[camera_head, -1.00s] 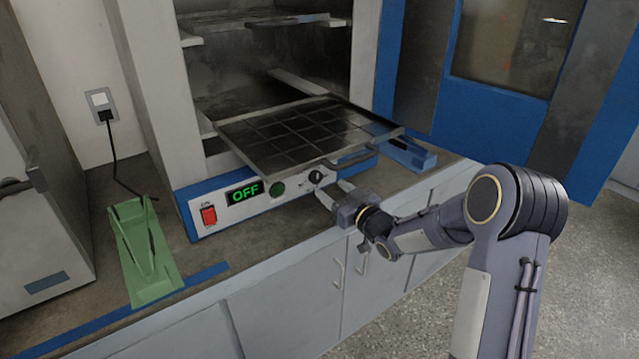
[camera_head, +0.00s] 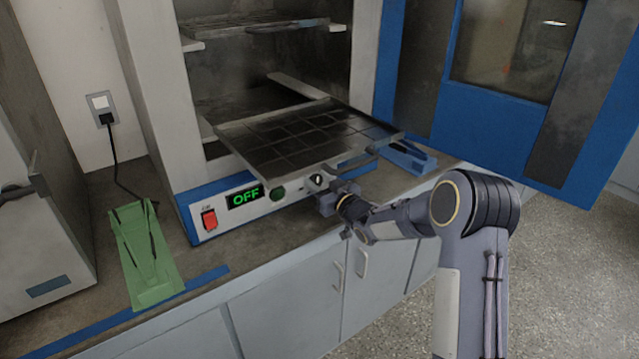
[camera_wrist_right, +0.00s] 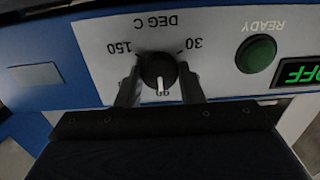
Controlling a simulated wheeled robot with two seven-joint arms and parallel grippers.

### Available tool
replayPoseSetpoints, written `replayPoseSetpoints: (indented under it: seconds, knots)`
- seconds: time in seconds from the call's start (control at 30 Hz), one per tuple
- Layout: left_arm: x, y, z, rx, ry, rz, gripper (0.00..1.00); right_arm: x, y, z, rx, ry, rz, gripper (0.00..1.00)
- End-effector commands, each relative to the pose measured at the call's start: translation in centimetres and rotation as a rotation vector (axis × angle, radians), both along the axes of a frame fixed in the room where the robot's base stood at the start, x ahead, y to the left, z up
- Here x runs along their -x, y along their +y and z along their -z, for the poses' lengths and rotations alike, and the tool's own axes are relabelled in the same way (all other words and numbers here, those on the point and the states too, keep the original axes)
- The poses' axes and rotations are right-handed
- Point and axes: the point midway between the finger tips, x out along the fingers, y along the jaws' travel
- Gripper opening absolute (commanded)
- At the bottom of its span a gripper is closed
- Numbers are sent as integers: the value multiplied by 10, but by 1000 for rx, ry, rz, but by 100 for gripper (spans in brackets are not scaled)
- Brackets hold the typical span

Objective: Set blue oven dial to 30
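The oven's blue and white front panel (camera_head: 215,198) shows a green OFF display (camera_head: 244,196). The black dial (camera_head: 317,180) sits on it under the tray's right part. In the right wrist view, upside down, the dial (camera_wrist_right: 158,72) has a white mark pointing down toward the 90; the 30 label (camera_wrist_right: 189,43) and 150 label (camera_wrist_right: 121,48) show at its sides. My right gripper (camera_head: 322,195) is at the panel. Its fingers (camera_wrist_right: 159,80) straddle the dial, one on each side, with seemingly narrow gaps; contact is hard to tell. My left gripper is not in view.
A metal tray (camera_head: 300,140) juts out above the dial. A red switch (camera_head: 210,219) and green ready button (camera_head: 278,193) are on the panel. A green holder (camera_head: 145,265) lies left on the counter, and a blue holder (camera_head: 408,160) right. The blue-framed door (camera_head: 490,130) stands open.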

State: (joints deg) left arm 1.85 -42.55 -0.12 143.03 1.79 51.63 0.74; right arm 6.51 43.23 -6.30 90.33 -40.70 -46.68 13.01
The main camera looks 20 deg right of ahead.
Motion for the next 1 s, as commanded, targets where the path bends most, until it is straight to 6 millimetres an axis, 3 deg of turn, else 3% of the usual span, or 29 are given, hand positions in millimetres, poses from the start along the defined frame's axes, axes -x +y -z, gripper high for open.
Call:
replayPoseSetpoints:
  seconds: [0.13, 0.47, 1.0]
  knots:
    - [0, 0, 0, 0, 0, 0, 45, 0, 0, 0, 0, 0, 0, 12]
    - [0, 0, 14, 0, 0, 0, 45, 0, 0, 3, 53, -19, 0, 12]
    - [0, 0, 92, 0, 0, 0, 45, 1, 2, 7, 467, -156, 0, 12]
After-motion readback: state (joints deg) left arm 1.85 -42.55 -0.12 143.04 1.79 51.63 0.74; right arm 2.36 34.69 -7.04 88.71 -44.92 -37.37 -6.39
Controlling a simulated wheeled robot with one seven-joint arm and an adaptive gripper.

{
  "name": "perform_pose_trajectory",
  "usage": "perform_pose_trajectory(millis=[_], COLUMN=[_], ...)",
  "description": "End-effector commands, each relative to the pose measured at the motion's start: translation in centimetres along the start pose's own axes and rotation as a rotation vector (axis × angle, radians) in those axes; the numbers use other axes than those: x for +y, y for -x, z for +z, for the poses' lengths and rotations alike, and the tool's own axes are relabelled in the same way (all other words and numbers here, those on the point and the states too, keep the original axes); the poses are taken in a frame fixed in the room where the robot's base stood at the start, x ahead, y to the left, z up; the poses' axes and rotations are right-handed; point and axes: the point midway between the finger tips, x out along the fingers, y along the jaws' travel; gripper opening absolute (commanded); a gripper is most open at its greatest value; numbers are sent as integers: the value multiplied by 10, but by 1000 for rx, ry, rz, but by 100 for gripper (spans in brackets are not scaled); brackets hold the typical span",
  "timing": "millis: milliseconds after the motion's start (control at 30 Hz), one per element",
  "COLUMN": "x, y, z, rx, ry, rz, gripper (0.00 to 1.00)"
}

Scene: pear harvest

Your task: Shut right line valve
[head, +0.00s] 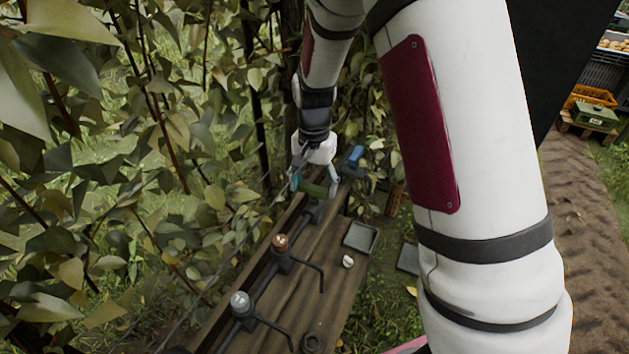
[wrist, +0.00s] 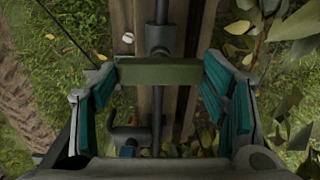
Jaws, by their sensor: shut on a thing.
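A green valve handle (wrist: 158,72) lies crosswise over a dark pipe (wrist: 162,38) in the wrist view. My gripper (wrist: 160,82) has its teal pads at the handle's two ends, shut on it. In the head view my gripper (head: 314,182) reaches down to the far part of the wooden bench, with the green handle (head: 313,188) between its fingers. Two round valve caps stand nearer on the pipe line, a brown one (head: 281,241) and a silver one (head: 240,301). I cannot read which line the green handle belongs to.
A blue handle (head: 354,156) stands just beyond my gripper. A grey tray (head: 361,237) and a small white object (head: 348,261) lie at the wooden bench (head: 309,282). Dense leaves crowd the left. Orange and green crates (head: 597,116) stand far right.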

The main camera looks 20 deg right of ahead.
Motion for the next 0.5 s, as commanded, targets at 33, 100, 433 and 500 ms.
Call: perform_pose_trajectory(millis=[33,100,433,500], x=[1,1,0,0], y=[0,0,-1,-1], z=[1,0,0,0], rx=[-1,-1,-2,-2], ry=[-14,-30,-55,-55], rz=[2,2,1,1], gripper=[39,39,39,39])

Objective: Return only the lines running from the line with "Motion for the next 0.5" to the last line of the records, both included, exactly as written.

Task solution:
Motion for the next 0.5 s, as commanded, targets at 33, 100, 433 and 500 ms.
Call: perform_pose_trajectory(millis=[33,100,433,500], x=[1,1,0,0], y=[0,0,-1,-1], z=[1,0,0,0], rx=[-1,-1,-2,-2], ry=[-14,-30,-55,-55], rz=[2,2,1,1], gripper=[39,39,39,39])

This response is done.